Your accustomed to the taste of chlorinated water. When you leave a glass sitting out it de gasses and also the chlorine evaporates out. I actually prefer it.

Anonymous 0 Comments

Water evaporates from the glass over time, potentially leaving a higher concentration of everything else (minerals, chlorine, etc…)

When exposed to air and light, the water in the glass can … well, grow stuff.

The water in the glass can absorb stuff from the air… dust, scents, etc…

So first off the water in your tap isn’t sitting around for months. It came pretty recently from a water treatment facility of some kind and stayed mostly sealed away from air and light and odors and dust until it got to your tap.

Anonymous 0 Comments

As others said, mostly loss of dissolved gases.

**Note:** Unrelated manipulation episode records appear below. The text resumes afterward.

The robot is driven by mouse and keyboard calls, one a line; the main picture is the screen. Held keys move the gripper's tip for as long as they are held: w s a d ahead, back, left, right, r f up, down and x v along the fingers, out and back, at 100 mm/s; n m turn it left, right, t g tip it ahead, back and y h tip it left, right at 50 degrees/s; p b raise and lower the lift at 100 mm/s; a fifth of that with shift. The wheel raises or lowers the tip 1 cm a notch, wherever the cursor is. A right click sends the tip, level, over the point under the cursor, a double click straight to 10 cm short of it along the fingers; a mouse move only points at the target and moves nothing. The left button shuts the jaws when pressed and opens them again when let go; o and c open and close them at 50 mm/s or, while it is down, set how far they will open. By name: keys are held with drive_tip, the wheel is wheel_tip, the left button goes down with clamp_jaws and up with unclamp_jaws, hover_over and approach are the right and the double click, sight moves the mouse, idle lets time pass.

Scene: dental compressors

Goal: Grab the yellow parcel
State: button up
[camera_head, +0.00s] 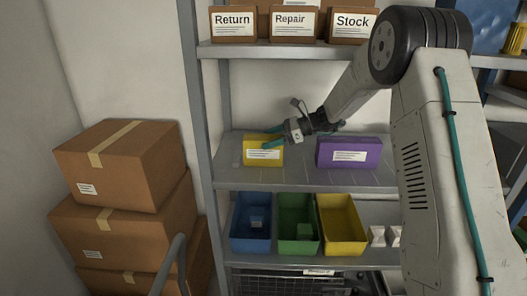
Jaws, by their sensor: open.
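The yellow parcel (264,157) stands on the middle shelf, near the left post, with a white label on its front. My gripper (274,143) is at the parcel, over its upper front part in the picture, with its teal fingers pointing left. Its jaws are open. I cannot tell whether the fingers touch the parcel or are just in front of it. The gripper hides part of the parcel's top and right side.
A purple parcel (348,153) stands to the right on the same shelf. Blue (250,245), green (299,247) and yellow (343,246) bins sit on the shelf below. Boxes labelled Return, Repair and Stock are above. Cardboard boxes (120,162) are stacked at left.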

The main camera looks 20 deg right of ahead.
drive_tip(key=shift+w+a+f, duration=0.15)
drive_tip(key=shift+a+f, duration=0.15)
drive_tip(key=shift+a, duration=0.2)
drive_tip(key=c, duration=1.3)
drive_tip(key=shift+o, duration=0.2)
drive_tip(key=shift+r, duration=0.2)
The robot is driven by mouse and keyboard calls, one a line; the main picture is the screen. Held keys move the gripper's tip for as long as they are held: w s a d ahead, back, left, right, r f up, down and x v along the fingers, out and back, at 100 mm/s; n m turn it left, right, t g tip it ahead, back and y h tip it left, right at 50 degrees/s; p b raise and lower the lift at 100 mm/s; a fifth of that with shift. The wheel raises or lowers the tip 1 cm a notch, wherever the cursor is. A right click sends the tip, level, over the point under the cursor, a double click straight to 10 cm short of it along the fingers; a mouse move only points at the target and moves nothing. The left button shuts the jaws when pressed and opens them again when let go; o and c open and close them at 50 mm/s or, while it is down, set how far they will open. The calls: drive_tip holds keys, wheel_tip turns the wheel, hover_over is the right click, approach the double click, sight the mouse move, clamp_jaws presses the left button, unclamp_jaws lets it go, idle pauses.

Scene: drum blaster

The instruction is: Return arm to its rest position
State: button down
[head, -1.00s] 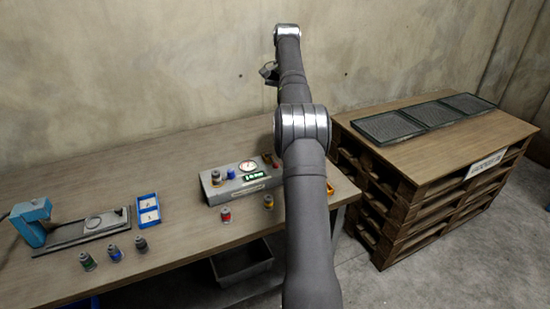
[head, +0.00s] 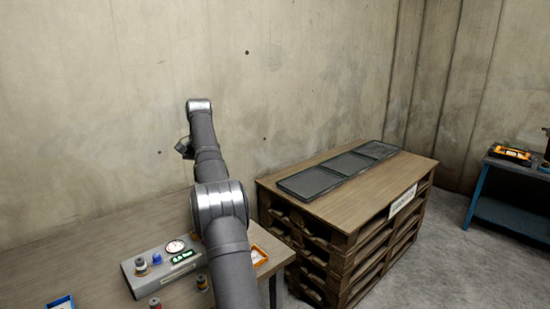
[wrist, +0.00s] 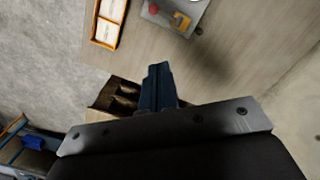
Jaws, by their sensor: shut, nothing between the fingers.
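My arm reaches up from the bottom of the head view, bent at a silver joint over the workbench and rising in front of the concrete wall. In the wrist view my gripper (wrist: 158,72) shows as dark blue-grey fingers, closed together and empty. It hangs clear of the bench (wrist: 215,75), with nothing touching its tips. In the head view the fingers cannot be made out.
A grey console (head: 150,272) with a dial and small canisters sits on the bench (head: 95,250). An orange-rimmed tray (head: 259,256) lies right of my arm. A pallet stack (head: 340,250) carries dark grates (head: 340,172). A blue-legged table (head: 510,205) stands far right.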

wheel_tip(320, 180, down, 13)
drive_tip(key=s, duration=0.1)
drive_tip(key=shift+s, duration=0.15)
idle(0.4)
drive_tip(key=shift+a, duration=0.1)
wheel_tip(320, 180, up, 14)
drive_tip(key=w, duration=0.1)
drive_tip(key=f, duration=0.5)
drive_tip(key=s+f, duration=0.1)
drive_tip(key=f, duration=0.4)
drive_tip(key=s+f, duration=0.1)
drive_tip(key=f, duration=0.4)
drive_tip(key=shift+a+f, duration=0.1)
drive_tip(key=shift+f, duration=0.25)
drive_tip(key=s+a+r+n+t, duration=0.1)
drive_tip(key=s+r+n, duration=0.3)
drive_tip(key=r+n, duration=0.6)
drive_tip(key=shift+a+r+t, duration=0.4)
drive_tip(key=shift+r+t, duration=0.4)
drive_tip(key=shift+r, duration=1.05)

Our water company aerates the water as part of the treatment from open reservoir to pipe. Basically a open tank/pond with water forced up, like a decorative fountain.

Anonymous 0 Comments

I can’t really answer the question but I want to point out that this might just be your personal taste preference.

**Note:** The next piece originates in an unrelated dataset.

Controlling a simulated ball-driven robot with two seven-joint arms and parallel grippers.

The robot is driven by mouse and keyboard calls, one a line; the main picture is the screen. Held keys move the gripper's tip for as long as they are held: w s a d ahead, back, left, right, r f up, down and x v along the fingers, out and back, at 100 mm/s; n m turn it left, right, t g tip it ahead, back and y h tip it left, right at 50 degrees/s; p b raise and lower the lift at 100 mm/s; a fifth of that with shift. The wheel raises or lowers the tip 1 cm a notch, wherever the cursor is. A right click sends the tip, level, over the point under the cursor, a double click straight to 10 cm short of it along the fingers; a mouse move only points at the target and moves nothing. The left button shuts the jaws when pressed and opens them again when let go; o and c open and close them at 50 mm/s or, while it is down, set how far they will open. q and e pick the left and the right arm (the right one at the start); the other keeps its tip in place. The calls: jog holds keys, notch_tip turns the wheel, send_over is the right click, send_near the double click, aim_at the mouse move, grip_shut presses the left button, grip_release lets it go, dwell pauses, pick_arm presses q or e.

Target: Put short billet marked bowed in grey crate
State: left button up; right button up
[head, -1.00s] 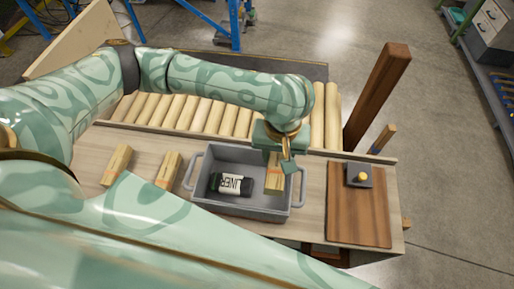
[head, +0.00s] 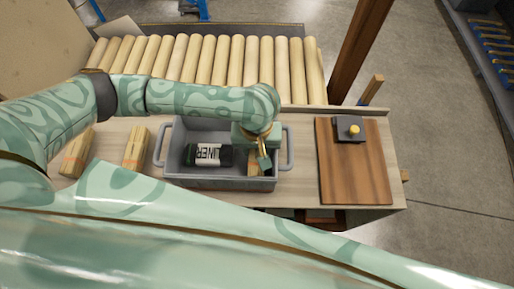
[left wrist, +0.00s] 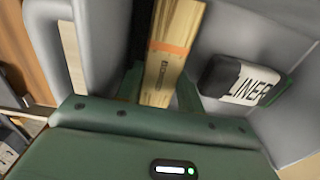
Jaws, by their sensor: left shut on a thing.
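The grey crate (head: 220,183) stands on the bench, with a black bottle (head: 208,155) with a white LINER label lying in it. My left gripper (head: 263,161) reaches down into the crate's right side. It is shut on a short wooden billet (head: 253,168), mostly hidden by the gripper and crate wall in the head view. In the left wrist view the billet (left wrist: 167,60) lies between the fingers, with an orange band and small dark lettering too blurred to read surely. The bottle (left wrist: 242,82) lies beside it, apart. My right gripper is out of view.
Two more banded billets, one at far left (head: 75,152) and one (head: 136,148) beside the crate, lie on the bench. A row of wooden rollers (head: 200,60) runs behind. A brown board (head: 352,175) with a yellow-knobbed block (head: 349,130) is at right.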

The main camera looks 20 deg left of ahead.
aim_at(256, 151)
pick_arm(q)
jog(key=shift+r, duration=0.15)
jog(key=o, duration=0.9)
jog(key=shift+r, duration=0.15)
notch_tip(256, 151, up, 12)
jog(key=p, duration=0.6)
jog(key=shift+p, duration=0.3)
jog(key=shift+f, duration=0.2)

I think the water that comes out of a tap to taste gross. I taste the minerals and dislike it. I like to drink filtered water. In my experience, filtered water that had been sitting out for days in my water bottle taste just fine. I don’t leave water sitting around in cups for days but I’ve drank water that was in a cup from 1 day ago and taste fine.

I also don’t think water that “sits for months in a reserve tank” is comparable to sitting in a cup. Large bodies of water have current flow. The water in that reserve tank is still moving around constantly, way more than the water is moving around in a cup.

Also unless you have a reserve tank in your house, your tap water came from the pipes that came from a water treatment facility – with pipe connections to thousands of other houses. The water is constantly flowing through the pipes and not “sitting around”.

Anonymous 0 Comments

Maybe it’s a combination of smoking the erb’, as well as my preference for strong tasting/spicy foods, but I really don’t think stale water tastes bad. I know it tastes different and generally not as fresh, but it’s sort of like the difference between really good real coffee and instant for me. One is definitely lower quality with some bad notes (e.g. bitterness of instant = staleness of old water), but at the end of the day, if I really want coffee/water, both will do just fine.

My partner can’t STAND stale water and will outright refuse it, whereas I’m fortunate that I can drink shit that’s been left for well over a whole day and not mind at all. Anyone else relate? I don’t have many riveting conversations about stale water habits

Anonymous 0 Comments

Carbon dioxide is absorbed into the water from the air making it acidic.

This phenomenon means that deionised water purifiers need to constantly recirculate the water to keep it pure and ph neutral.

Anonymous 0 Comments

I think you’re misunderstanding the tap water issue. Water isn’t stored for weeks or months in a water tank. It is cycled, generally filling up at night and being used throughout the day. Stagnant water in a distribution system is routinely checked for water quality to make sure it’s fresh and not that much different than what comes directly from a water treatment plant.

Anonymous 0 Comments

Water “fresh” from a tap is also typically [aerated](https://en.wikipedia.org/wiki/Aerated_water), instead of flat. And cold water can hold more dissolved gases. Room temperature water that has been sitting out for awhile usually doesn’t taste as good as cold, aerated water.